GIVEN RECORDS =
-----
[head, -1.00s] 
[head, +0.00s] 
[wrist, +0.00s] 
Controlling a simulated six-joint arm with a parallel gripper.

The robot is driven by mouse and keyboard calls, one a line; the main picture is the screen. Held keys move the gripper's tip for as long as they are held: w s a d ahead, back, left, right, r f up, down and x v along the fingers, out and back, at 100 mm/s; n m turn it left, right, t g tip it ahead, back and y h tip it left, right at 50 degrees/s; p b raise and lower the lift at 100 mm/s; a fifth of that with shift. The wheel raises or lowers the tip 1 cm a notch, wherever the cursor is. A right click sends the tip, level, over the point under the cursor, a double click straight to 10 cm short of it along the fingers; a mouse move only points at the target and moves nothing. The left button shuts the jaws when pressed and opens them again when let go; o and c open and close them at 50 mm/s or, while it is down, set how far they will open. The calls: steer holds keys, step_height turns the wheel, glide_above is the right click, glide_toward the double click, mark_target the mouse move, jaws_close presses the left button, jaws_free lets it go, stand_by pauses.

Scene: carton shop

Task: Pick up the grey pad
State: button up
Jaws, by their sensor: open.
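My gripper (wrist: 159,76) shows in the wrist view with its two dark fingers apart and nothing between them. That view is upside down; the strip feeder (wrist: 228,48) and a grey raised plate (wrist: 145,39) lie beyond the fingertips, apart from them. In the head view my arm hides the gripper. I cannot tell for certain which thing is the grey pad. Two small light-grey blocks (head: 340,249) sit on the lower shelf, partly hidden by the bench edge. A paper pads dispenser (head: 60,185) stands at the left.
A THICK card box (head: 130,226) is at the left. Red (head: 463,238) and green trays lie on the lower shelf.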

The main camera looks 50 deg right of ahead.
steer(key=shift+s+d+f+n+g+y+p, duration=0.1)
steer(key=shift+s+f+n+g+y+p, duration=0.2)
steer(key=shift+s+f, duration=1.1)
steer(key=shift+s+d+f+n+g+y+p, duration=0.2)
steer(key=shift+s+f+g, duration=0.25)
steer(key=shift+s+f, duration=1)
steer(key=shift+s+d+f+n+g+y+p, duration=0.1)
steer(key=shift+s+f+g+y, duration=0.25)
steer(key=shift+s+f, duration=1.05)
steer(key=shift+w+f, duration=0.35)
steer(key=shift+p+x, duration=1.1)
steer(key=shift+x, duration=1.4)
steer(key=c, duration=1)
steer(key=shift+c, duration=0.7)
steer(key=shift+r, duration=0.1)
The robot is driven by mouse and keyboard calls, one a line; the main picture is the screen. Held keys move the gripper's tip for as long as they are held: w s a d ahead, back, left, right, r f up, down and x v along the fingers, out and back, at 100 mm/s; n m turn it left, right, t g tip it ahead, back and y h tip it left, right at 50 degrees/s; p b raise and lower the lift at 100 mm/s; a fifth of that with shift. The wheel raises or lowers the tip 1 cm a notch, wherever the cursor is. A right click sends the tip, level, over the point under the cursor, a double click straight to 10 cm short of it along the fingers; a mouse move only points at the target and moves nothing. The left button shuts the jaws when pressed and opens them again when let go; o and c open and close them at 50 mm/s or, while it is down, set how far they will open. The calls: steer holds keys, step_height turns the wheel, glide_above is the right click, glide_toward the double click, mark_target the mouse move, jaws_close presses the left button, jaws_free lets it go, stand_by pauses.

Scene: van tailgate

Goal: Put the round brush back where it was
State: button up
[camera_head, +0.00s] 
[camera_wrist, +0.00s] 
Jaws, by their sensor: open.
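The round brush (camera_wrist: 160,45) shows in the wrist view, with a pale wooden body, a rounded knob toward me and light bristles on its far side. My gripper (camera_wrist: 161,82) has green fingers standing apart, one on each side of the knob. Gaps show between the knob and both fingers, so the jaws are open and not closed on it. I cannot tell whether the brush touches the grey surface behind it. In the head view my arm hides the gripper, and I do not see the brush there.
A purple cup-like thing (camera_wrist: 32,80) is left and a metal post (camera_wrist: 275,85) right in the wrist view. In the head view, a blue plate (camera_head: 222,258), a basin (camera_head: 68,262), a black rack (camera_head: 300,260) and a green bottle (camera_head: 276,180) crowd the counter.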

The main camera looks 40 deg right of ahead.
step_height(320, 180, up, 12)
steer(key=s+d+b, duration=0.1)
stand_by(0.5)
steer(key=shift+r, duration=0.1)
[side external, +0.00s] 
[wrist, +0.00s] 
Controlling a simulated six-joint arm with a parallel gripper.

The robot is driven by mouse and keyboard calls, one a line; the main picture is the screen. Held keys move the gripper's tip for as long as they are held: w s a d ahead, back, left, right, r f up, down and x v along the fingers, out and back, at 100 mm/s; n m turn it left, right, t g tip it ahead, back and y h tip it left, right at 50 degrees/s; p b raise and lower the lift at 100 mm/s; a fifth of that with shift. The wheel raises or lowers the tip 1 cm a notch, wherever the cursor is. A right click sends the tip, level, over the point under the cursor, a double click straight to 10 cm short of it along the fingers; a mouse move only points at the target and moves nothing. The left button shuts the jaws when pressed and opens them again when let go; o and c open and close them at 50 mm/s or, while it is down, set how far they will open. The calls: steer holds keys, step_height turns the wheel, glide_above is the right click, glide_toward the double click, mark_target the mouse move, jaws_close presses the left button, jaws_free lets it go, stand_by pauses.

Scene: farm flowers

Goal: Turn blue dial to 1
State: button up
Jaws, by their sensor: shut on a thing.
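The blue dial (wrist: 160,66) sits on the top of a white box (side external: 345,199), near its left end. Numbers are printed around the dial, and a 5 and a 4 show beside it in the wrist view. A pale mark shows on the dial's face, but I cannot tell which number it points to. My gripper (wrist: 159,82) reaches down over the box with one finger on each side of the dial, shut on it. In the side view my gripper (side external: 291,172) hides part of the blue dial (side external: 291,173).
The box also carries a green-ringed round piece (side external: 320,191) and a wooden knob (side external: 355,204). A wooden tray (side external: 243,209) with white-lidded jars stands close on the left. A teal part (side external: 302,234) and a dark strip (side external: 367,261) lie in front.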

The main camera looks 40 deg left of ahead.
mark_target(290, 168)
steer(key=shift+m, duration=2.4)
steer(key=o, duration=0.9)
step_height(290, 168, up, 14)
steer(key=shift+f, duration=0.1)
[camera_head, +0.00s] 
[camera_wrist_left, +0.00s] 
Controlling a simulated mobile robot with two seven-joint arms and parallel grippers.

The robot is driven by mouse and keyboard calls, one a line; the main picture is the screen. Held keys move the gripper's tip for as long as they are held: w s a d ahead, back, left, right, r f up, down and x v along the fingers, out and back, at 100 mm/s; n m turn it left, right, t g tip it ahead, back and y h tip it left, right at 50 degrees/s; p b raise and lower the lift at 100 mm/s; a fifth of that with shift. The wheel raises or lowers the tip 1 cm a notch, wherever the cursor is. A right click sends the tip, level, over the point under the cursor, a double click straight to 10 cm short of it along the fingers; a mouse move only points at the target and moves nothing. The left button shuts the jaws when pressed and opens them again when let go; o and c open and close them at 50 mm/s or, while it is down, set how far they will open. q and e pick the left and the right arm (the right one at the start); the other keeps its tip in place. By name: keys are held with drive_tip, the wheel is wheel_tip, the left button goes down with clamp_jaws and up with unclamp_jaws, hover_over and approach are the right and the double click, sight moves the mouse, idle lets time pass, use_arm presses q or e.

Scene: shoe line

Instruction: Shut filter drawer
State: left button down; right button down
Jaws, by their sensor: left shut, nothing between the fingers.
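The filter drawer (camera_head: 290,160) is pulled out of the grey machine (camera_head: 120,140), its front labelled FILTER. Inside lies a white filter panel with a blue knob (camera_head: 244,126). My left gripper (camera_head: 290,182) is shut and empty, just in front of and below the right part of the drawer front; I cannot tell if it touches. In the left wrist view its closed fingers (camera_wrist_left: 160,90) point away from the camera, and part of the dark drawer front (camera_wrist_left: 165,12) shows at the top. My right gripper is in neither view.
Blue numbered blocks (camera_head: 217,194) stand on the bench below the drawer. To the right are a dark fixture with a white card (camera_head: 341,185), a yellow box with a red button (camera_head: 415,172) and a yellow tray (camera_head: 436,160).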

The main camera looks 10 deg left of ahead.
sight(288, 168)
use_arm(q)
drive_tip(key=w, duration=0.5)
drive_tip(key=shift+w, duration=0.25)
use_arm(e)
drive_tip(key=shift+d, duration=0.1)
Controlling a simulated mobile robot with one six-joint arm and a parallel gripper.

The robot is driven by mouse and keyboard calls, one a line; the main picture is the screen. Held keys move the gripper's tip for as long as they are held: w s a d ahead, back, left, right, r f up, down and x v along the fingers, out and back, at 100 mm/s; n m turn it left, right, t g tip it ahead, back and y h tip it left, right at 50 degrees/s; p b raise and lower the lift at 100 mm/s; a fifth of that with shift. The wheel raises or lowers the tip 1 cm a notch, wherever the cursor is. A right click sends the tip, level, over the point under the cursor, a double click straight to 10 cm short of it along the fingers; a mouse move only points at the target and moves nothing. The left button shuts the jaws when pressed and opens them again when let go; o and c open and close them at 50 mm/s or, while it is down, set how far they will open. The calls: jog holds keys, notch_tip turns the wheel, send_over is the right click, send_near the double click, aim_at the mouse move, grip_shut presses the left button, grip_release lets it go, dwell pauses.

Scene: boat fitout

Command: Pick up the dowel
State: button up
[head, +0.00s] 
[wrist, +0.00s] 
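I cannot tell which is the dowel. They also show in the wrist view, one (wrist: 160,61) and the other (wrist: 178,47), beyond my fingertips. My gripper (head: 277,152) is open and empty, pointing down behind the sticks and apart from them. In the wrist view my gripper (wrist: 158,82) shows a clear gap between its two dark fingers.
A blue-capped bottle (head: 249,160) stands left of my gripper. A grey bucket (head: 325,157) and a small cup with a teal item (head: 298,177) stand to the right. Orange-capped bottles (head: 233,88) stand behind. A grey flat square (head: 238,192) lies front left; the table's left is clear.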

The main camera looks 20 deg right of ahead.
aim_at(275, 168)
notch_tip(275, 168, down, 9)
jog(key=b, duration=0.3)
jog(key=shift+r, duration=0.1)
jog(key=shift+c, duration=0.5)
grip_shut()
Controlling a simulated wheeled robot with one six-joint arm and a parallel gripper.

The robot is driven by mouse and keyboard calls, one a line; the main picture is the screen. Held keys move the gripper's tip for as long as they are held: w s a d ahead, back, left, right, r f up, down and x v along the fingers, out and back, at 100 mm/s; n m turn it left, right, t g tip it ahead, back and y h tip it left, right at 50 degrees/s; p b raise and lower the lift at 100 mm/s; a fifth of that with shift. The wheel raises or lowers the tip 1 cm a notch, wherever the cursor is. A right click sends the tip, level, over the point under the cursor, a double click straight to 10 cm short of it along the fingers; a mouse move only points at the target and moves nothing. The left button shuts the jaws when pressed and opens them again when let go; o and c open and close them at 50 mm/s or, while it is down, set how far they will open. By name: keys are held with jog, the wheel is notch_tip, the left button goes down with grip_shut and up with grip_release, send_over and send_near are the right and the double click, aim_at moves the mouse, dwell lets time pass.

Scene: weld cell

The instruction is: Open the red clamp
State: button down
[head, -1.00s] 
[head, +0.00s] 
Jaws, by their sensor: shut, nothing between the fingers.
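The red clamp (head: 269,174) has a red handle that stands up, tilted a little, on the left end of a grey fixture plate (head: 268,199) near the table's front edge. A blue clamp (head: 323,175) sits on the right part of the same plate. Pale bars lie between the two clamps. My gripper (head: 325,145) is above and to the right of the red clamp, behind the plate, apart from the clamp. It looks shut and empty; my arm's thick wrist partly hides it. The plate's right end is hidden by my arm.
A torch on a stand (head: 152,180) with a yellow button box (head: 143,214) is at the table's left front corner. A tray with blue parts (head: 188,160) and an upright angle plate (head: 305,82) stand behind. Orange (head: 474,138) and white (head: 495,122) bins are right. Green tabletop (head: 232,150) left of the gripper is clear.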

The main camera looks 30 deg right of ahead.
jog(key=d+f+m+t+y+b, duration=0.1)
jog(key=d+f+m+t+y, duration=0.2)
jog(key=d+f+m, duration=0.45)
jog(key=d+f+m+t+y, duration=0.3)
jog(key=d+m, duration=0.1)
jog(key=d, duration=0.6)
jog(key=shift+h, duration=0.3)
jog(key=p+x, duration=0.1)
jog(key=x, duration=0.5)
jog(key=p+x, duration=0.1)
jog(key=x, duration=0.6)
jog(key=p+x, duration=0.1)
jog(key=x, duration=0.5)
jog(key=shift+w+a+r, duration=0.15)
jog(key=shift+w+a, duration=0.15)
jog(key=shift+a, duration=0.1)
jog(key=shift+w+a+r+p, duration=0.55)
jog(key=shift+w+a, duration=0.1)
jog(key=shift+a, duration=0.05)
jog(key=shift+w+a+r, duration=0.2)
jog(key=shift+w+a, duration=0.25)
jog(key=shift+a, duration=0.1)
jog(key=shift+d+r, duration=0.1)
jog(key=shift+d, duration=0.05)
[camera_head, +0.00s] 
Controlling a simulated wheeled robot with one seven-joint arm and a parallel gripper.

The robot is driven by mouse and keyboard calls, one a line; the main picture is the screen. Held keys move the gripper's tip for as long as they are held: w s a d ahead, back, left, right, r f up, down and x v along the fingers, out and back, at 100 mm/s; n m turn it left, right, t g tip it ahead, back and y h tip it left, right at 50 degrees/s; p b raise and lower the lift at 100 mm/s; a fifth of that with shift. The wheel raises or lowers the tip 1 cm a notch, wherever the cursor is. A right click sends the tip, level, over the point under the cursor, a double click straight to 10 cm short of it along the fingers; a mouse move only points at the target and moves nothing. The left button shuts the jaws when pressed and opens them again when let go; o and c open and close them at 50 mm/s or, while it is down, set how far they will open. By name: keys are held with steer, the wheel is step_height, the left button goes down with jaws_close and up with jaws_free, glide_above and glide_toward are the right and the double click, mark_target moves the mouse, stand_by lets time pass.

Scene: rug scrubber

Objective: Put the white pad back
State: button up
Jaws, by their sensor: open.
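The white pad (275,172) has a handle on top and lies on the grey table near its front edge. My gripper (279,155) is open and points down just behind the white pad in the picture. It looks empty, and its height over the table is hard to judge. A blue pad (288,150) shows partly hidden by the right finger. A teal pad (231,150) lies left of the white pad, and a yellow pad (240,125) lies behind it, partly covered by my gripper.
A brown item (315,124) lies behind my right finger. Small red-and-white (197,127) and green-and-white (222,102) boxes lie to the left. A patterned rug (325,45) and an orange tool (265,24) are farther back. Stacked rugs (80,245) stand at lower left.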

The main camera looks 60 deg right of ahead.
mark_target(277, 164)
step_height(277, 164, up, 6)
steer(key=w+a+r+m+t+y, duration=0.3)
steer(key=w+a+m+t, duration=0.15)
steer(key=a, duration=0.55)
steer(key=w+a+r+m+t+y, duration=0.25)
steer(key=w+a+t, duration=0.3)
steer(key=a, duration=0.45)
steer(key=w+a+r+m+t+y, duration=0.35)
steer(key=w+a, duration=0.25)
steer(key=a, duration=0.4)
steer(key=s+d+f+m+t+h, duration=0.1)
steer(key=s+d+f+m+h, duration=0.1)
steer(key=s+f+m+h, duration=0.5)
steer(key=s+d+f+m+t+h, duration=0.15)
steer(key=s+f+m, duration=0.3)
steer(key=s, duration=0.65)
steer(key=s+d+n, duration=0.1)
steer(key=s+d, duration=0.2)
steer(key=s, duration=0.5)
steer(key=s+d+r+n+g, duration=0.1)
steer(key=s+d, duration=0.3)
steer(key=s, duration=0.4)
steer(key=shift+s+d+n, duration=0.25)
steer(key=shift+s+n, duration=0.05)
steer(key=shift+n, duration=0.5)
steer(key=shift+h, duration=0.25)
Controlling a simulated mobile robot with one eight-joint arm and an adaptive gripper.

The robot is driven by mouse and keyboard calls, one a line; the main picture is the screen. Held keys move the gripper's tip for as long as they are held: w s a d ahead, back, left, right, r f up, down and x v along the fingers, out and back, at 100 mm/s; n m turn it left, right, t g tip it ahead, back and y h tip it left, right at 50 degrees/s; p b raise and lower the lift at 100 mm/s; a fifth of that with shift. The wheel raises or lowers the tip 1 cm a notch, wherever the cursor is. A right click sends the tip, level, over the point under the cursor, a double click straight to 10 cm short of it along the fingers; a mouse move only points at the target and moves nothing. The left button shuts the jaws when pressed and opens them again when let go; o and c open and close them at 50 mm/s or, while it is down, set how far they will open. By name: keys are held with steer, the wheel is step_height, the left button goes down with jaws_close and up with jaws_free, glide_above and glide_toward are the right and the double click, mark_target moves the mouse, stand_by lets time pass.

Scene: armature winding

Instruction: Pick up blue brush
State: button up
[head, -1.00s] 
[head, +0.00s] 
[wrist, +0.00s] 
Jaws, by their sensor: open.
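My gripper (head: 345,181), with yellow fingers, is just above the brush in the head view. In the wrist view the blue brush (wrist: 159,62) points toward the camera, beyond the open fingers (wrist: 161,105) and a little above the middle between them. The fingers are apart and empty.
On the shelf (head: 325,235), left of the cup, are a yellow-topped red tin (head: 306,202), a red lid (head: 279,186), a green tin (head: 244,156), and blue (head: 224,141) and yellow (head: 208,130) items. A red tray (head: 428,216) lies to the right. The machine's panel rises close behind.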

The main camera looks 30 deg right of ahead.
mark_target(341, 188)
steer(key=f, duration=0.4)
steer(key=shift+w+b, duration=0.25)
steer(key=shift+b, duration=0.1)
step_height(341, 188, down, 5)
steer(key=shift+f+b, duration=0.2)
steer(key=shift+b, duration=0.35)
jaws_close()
-----
TASK GOAL = Pull out all lines in the data above that include "joint".

FINISHED EXERCISE =
Controlling a simulated six-joint arm with a parallel gripper.
Controlling a simulated six-joint arm with a parallel gripper.
Controlling a simulated mobile robot with two seven-joint arms and parallel grippers.
Controlling a simulated mobile robot with one six-joint arm and a parallel gripper.
Controlling a simulated wheeled robot with one six-joint arm and a parallel gripper.
Controlling a simulated wheeled robot with one seven-joint arm and a parallel gripper.
Controlling a simulated mobile robot with one eight-joint arm and an adaptive gripper.

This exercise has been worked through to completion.